Desde a tradicional doutrina processual italiana, sobretudo em Chiovenda, a substitutividade era caracterizada a partir da figura do juiz como sendo aquele emissário responsável por concretizar a vontade da lei diante os conflitos.
Em conjunto com a estatalidade,[1] a lide e a substitutividade, como características afetas aos conceitos tradicionais de jurisdição, registra-se que a substitutividade é o que ainda carrega consigo uma razão de ser importante para a resolução dos conflitos. Isto porque a substitutividade é particularidade que aponta para a necessária existência de um terceiro imparcial[2], alheio aos interesses em conflito, para que promova (ou auxilie a promover) a resolução da controvérsia posta no lugar de uma eventual solução pelas próprias partes, monopolizando este encargo.[3]
O caráter substitutivo é traço marcante não só na jurisdição estatal, mas também em outras modalidades heterocompositivas já tradicionalmente reconhecidas como hábeis à resolução de conflitos, como a arbitragem, a mediação e a conciliação. Esta última, embora tenha raízes históricas como modalidade autocompositiva, entre as próprias partes envolvidas no litígio, admite também a sua condução por um terceiro[4] alheio ao conflito, que cuidará de intermediar o diálogo entre os litigantes, além de sugerir eventuais soluções às partes para a contenda. Inclusive, nos próprios procedimentos judiciais a adoção da conciliação e da mediação não só é resguardada como também é fomentada, para proporcionar a solução dos conflitos de modo mais breve e adequado, de acordo com as questões discutidas no conflito de interesses.

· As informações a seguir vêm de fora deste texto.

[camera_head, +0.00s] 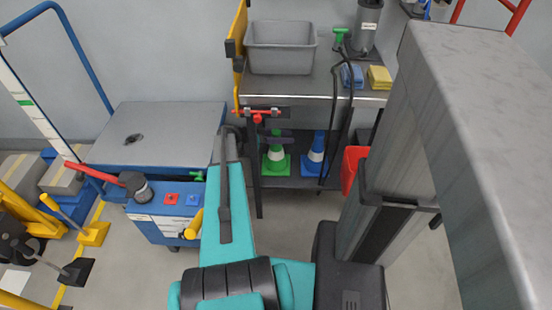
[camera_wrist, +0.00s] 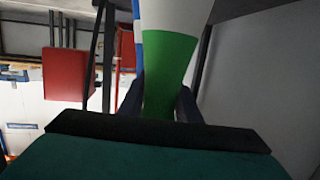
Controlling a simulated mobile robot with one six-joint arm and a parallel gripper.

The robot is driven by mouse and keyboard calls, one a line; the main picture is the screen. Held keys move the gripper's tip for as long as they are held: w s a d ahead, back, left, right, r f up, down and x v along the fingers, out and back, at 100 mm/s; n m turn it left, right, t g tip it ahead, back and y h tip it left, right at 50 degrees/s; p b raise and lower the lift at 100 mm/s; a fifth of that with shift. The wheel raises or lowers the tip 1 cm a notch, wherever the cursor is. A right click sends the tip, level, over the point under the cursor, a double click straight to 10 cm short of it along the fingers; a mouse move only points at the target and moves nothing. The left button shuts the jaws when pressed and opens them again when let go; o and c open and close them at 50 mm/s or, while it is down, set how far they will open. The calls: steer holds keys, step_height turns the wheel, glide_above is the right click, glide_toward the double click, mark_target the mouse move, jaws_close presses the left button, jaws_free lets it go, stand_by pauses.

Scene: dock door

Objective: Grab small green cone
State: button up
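The small green cone (camera_head: 276,158) has a white band and a square green base. It stands upright on the lower shelf of the metal table, left of a blue cone (camera_head: 316,157). My gripper (camera_head: 272,136) is at the cone's upper part. In the wrist view, the green cone (camera_wrist: 170,65) fills the gap between the two dark fingers of my gripper (camera_wrist: 161,100). The fingers lie along both sides of its green top. Whether they press on it cannot be told. The cone's tip is hidden behind the dark edge of my gripper.
The table's top (camera_head: 300,88) is above the cone, holding a grey bin (camera_head: 281,48) and blue and yellow sponges. A red bin (camera_head: 353,165) is at the right. A blue cart (camera_head: 165,218) stands at the left. Table legs are close to my arm.

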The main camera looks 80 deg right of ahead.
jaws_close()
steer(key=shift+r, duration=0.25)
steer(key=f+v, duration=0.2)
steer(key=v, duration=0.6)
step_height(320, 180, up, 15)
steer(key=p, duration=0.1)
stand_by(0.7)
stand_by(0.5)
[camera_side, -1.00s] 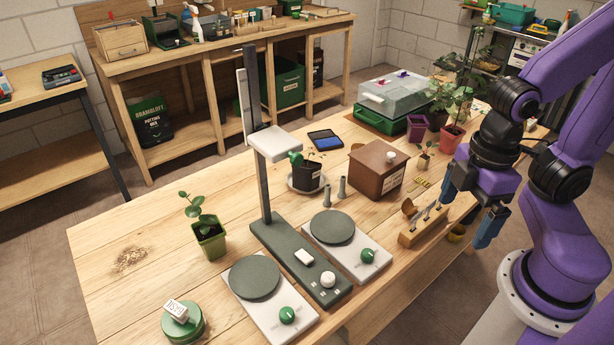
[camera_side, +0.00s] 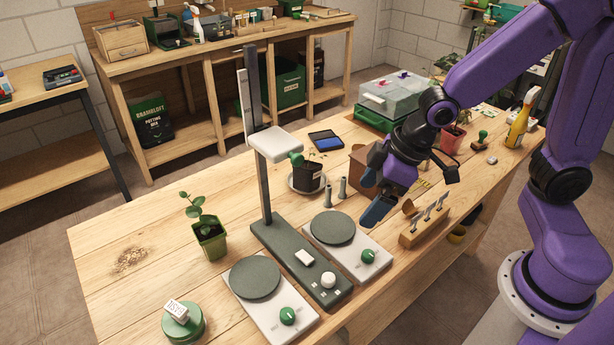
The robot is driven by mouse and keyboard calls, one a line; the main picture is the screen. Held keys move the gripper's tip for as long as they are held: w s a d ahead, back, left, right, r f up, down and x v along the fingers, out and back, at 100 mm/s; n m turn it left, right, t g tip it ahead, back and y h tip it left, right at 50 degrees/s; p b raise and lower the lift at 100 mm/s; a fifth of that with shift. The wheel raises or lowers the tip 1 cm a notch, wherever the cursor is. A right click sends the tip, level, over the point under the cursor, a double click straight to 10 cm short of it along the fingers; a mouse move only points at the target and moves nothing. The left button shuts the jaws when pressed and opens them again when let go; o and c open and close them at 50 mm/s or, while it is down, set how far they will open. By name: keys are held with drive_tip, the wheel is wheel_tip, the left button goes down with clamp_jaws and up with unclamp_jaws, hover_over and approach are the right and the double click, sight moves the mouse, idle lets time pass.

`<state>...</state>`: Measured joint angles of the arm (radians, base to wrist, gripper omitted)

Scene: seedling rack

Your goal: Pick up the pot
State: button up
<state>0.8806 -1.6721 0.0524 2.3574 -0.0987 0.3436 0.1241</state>
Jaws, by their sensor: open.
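A green square pot (camera_side: 212,246) with a leafy seedling stands upright on the left part of the table. A black pot (camera_side: 308,178) sits in a pale saucer (camera_side: 292,186) behind the grey stand, partly covered by the stand's white head. A reddish pot (camera_side: 452,139) with a plant stands at the back right, partly behind my arm. My gripper (camera_side: 412,190) is open and empty above the right part of the table, in front of the brown wooden box. It is apart from all of these pots, well to the right of the green one.
A tall grey stand (camera_side: 264,205) with a white head (camera_side: 275,144) rises between the green pot and my gripper. Two scales (camera_side: 255,278) (camera_side: 333,227) flank its base. A wooden tool holder (camera_side: 424,228) lies below my gripper.

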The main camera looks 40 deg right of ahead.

Apesar de ser traço marcante para o funcionamento e concepção da atividade jurisdicional em uma visão tradicional, a substitutividade não compatibiliza com o que se apregoa à uma leitura baseada no paradigma democrático. Isso porque resulta em natural exclusão dos sujeitos envolvidos no litígio como partes da construção do conteúdo decisório que as afetará, inviabilizando o raciocínio sobre mecanismos decisórios mais democráticos e participativos nas atividades públicas ou privadas. Em outras palavras, dentro de uma perspectiva democrática não se pode mais admitir que um terceiro, não parte do conflito, se apodere solitariamente de uma capacidade de impor às partes decisão que impactará na esfera pessoal ou patrimonial de quem contende.
Desde a célebre doutrina de Elio Fazzalari, publicada originalmente na década de 1950,[5] a jurisdição passou a ser visualizada a partir da possibilidade de construção participada dos conteúdos decisórios. Isso, tanto pelo juiz e seus auxiliares do foro quanto, e principalmente, pelas partes envolvidas na contenda, que sofrerão diretamente os efeitos positivos ou negativos da decisão.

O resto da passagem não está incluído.